George Weaver
There is a lot of confusion about what counts as a paradox. For some, a paradox is just some any conclusion that seems absurd and that has an argument to support it. Others talk of a person being in a paradox or facing a paradox when from assumptions that they believe, by methods of reasoning they find acceptable, they establish conclusions that they find unacceptable, perhaps because the conclusions are absurd. From this second view, if you don't accept the assumptions, or the methods of reasoning or the absurdity of the conclusion, then there is no paradox for you to face. Paradox, on this view, is in the eye of the beholder. There are those that distinguish between a paradox and an antinomy. For these folks an antinomy is a paradox that is absurd because the conclusion is a self-contradiction.
Before I go further, a little history is in order. What has been called Russell's paradox/antinomy was discovered by Russell in 1901 and communicated by letter to Frege in 1902. There is a discussion of this discovery in Russell's Principles of Mathematics published in 1903. In 1908, Ernst Zermalo claimed to have discovered Russell's paradox/antinomy independently of Russell and to have written to Hillbert (among others) prior to 1903. Zermalo uses the term 'antinomy' rather than 'paradox'. Interestingly, no where in the 1902 letter nor in the 1903 book does Russell use the terms 'paradox' or 'antinomy' in discussing his discovery. In fact the heading in the section of Principles of Mathematics in which the discovery is discussed is 'The Contradiction'.

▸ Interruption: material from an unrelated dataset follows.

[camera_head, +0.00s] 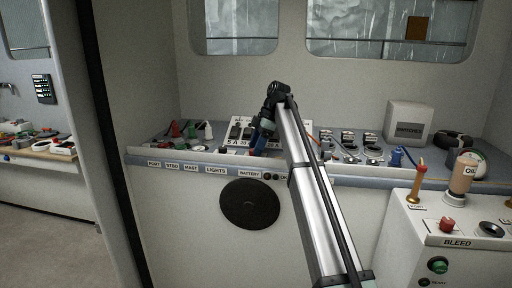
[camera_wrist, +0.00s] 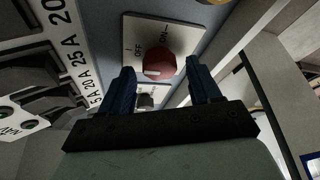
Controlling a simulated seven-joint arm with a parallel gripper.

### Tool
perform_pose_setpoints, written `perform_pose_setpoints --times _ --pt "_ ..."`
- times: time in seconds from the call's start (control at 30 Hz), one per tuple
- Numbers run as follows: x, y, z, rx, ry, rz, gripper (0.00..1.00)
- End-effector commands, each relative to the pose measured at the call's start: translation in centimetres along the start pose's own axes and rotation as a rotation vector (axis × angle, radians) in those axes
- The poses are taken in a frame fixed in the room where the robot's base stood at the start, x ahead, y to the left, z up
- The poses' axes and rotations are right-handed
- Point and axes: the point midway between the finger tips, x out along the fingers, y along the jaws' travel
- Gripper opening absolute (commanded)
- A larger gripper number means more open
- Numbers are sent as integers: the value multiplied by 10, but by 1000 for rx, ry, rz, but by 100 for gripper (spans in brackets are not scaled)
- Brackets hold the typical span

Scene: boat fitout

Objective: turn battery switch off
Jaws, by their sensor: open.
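The battery switch is a red knob (camera_wrist: 159,64) on a white plate (camera_wrist: 185,32) marked OFF and ON in the wrist view. My gripper (camera_wrist: 160,82) is open, with its two blue fingers on either side of the knob in that view. Whether the fingers touch the knob I cannot tell. A small metallic part (camera_wrist: 146,100) shows between the fingers, below the knob. In the head view my gripper (camera_head: 258,146) points down at the console near the BATTERY label (camera_head: 249,174). The knob is hidden there behind my arm.
A breaker panel (camera_wrist: 45,45) marked with amp values lies close on the left in the wrist view.

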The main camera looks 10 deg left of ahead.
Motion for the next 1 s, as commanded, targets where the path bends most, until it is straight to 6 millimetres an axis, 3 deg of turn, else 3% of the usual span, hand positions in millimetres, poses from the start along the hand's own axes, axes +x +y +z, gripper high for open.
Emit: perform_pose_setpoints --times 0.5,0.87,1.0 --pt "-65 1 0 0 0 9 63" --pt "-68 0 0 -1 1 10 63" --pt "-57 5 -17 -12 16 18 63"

In Grundgeesetze der Arithmetik, Frege presented the principle that, in modern terminology, is given by: every condition determines a set. Russell reasoned that this principle was false. His reasoning amounts to the following; consider the condition "is a set and is not a member of itself "; by Frege's principle, there is a set whose members are those sets that satisfy this condition(i.e. are not members of themselves); either this set belongs to itself or it does not; in either case there is a contradiction. Hence, there is no such set and Frege's principle is false. Russell is very clear in the letter and in the 1903 book that this reasoning was intended to establish that this principle articulated by Frege was false.
Russell's paradox/antinomy has come to be associated not with Russell's reasoning in the 1902 letter or the 1903 book, but with the claim that there is a set whose members are exactly those sets that are not members of themselves. This practice ignores the evidence from the relevant documents. Russell's paradox/antinomy was neither to Russell.